Otherwise I would recommend a good cushion, dedicated practice and mindfulness.
Doesn't this notion of seeing your "original face" or "true self" fly in the face of anatta and sunyata?
Who is it that has had a change in perception?
Ah, @Lionduck and @SpinyNorman then you are of the one mind camp. So the mind is nothing but an empty bowl, and we fill and empty it like cooks serving stew? So if the mind is the bowl, who is it empties the bowl?
There is nothing special about Buddha's mind after awakening? It was the same mind he had before? Then all this talk of Enlightenment sounds like a lot of fuss about nothing. If it is a matter of just realizing the truth of the world, then why aren't you a Buddha also?
It sounds like you're playing around with the idea that the mind is inherently empty. Is this correct?
I'm not saying I agree or disagree. Anyone who knows me from my posts in the past can imagine the grin on my face. Just seeing if I can get a clarification.
Yes.
These are not perfect descriptions. The Vedanta and mystic enlightenment descriptions often stop at I AM A YAM type realisations. In other words they are tied to an object of being eg:
etc.
However as realisation deepens an emptying occurs, then we have:
etc.
A spiritual being may be part being and increasingly 'non-being'.
From the suttas it looks like a replacement job, skillfull mental states gradually substituted for unskillfull ones. That makes sense to me from experience too.

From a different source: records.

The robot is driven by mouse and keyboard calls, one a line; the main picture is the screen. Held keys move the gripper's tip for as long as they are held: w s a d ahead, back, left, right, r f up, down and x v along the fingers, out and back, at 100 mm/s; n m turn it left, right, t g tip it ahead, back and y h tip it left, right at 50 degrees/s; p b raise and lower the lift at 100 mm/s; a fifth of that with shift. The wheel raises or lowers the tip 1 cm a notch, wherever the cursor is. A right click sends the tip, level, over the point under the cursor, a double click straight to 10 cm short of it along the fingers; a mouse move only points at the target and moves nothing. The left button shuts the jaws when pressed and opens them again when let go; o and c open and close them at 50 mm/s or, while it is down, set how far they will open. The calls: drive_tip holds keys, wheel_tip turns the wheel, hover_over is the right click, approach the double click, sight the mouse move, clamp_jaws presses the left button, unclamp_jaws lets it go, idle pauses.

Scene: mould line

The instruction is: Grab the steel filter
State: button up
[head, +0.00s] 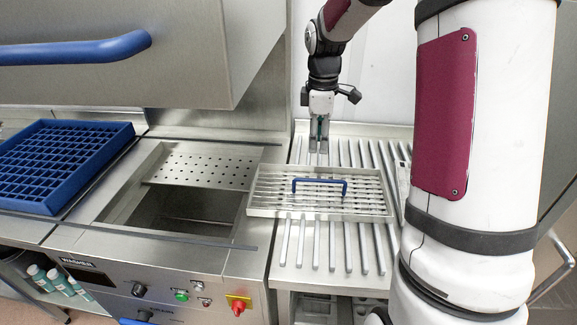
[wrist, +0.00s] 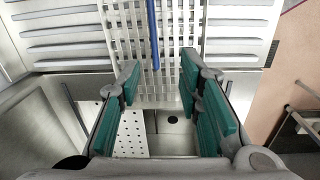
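The steel filter (head: 265,209) looks like a shallow slotted steel tray with a blue bar handle (head: 320,181) across its middle. In the head view it lies on the ribbed rack, its left end at the washer's edge. My gripper (head: 318,148) points down behind the filter, apart from the handle. In the wrist view my gripper (wrist: 160,82) is open, its teal-padded fingers spread with nothing between them. The filter (wrist: 122,42) and its blue handle (wrist: 153,34) show beyond the fingertips. The handle lines up with the gap.
The ribbed steel rack (head: 290,250) has free room in front of the filter. Left of it is the open washer tank (head: 185,212) with a perforated plate (head: 203,170). A blue gridded crate (head: 60,165) stands far left. The raised steel hood (head: 150,75) hangs above the tank.

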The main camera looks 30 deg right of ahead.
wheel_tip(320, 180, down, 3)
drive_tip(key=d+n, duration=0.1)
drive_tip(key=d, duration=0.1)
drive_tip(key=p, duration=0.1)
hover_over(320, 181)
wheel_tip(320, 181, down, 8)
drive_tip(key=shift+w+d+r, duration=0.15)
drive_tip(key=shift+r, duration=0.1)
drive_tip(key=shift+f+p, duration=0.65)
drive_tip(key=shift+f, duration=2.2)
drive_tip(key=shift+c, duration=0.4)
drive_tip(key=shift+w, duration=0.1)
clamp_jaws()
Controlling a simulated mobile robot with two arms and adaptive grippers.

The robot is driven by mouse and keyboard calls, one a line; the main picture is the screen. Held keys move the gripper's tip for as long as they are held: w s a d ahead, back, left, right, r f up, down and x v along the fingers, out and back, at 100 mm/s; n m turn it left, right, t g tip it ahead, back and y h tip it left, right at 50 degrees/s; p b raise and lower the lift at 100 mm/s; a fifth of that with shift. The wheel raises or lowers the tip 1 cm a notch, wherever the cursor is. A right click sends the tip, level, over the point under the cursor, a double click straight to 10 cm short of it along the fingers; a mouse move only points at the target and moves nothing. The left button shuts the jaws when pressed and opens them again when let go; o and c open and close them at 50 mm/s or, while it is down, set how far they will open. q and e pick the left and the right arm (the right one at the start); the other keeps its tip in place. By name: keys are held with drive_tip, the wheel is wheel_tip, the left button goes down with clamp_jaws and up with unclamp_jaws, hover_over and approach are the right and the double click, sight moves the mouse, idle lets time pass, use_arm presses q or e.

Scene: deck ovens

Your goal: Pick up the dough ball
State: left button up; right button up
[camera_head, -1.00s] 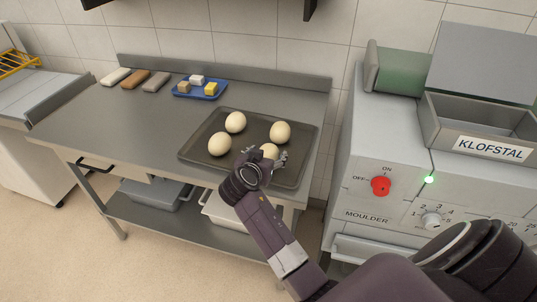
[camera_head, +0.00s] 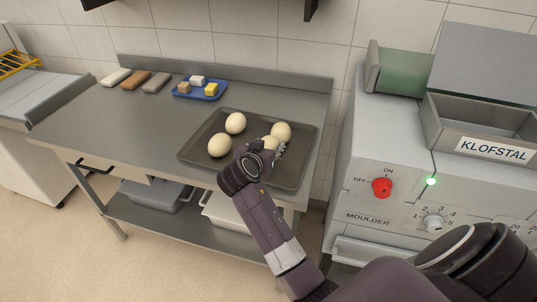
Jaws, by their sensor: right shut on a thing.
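Several pale dough balls sit on a dark tray (camera_head: 213,118) on the steel table. One dough ball (camera_head: 236,123) is at the back, one dough ball (camera_head: 220,145) at the left, and one dough ball (camera_head: 281,131) at the right. My right gripper (camera_head: 276,152) is over the front right of the tray, shut on another dough ball (camera_head: 269,142). My left gripper is not in view.
A blue tray (camera_head: 184,96) with small blocks stands at the table's back. Several loaf-shaped pieces (camera_head: 135,79) lie at the back left. The moulder machine (camera_head: 390,150) stands to the right. The table's left middle (camera_head: 130,120) is clear.

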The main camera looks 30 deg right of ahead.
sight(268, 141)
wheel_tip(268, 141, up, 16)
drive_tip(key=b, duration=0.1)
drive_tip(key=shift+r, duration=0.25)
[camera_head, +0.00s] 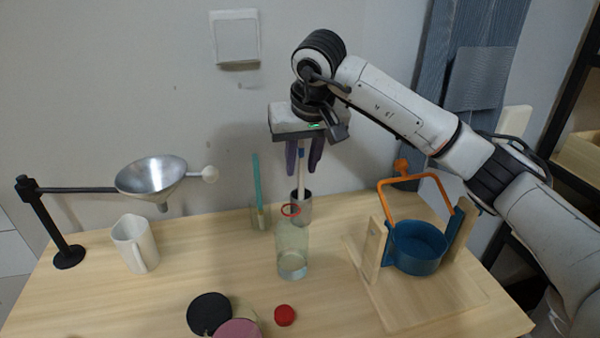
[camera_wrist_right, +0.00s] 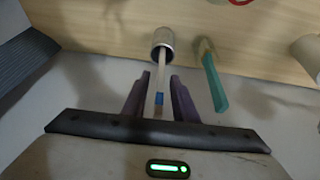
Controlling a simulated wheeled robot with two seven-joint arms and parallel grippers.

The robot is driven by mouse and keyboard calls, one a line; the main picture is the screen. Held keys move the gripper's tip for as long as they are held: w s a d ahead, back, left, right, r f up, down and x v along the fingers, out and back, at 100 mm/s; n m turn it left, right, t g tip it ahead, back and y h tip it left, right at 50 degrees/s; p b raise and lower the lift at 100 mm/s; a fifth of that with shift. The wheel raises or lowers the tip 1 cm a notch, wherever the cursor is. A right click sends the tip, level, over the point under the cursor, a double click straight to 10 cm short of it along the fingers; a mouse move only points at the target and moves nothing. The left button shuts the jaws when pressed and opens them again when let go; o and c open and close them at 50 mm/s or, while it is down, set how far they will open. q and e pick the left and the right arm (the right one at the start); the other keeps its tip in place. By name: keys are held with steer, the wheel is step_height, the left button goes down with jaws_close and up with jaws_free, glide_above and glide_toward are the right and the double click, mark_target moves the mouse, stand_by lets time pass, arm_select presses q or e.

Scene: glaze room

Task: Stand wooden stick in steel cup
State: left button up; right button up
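The wooden stick (camera_head: 301,179) is pale with a blue band near its upper end. It stands nearly upright in the steel cup (camera_head: 304,211), its lower end hidden inside the cup. My right gripper (camera_head: 304,164) is above the cup, its purple fingers on either side of the stick's upper part. In the right wrist view, the stick (camera_wrist_right: 161,72) runs from the mouth of the steel cup (camera_wrist_right: 163,38) up between the fingers of my right gripper (camera_wrist_right: 160,82). Gaps show on both sides, so the gripper is open. My left gripper is out of view.
A clear jar with a red rim (camera_head: 293,250) stands just in front of the cup. A teal-handled tool (camera_head: 256,182) stands left of it. A funnel (camera_head: 150,177), white mug (camera_head: 135,244), blue pot (camera_head: 417,252) and red knob (camera_head: 285,316) are further off.

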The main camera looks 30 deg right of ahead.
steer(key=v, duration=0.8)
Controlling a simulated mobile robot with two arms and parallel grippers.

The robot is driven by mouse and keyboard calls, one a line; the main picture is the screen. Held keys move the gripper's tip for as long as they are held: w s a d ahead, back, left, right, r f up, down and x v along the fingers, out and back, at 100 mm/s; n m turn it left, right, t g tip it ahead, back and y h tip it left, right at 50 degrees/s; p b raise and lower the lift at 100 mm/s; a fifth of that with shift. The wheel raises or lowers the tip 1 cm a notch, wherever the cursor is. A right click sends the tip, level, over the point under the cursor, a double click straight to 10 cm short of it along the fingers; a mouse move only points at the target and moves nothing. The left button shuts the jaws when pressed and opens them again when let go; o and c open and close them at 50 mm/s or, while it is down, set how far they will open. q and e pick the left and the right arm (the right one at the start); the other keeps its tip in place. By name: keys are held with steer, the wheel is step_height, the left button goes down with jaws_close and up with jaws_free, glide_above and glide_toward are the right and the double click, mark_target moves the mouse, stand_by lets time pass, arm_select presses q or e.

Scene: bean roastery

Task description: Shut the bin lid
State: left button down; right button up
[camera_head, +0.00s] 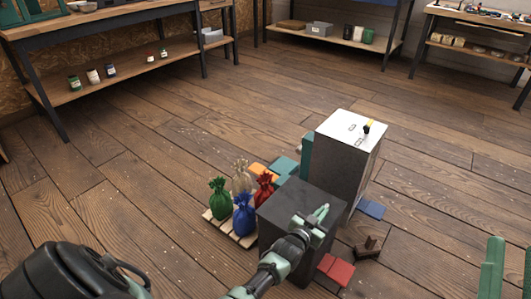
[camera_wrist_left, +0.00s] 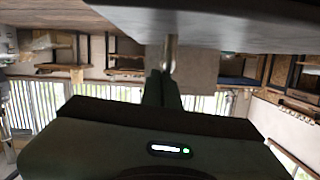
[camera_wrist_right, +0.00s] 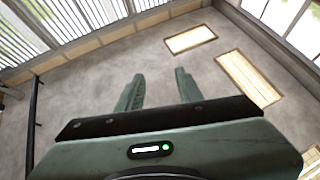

Pretending we are already enlightened doesn't make any sense to me at all.
Who is our original self?
Hee. But a transformed mind is not the same mind. A butterfly is not a caterpillar. So it's not one mind. But the butterfly is the caterpillar, transformed. Where did the caterpillar go to? You can only point to the butterfly and say, there it is! So we also can't say they are two separate things. The mind is not two, either.
Enlightened Dog says: Not one, not two. Woof!
The brain...
Hey @Cinorjer just out of plain curiosity,
How do you perceive "the world" now?
Does any of that stuff matter provided there is a transformation?
The snark in me wants to say, "With my eyes."
I have no great wisdom to present that hasn't been spoken much better by wiser people than me. I look around the world and see people doing what people have always done since we looked into a pool of water and realized that hairy upright ape man was us looking back.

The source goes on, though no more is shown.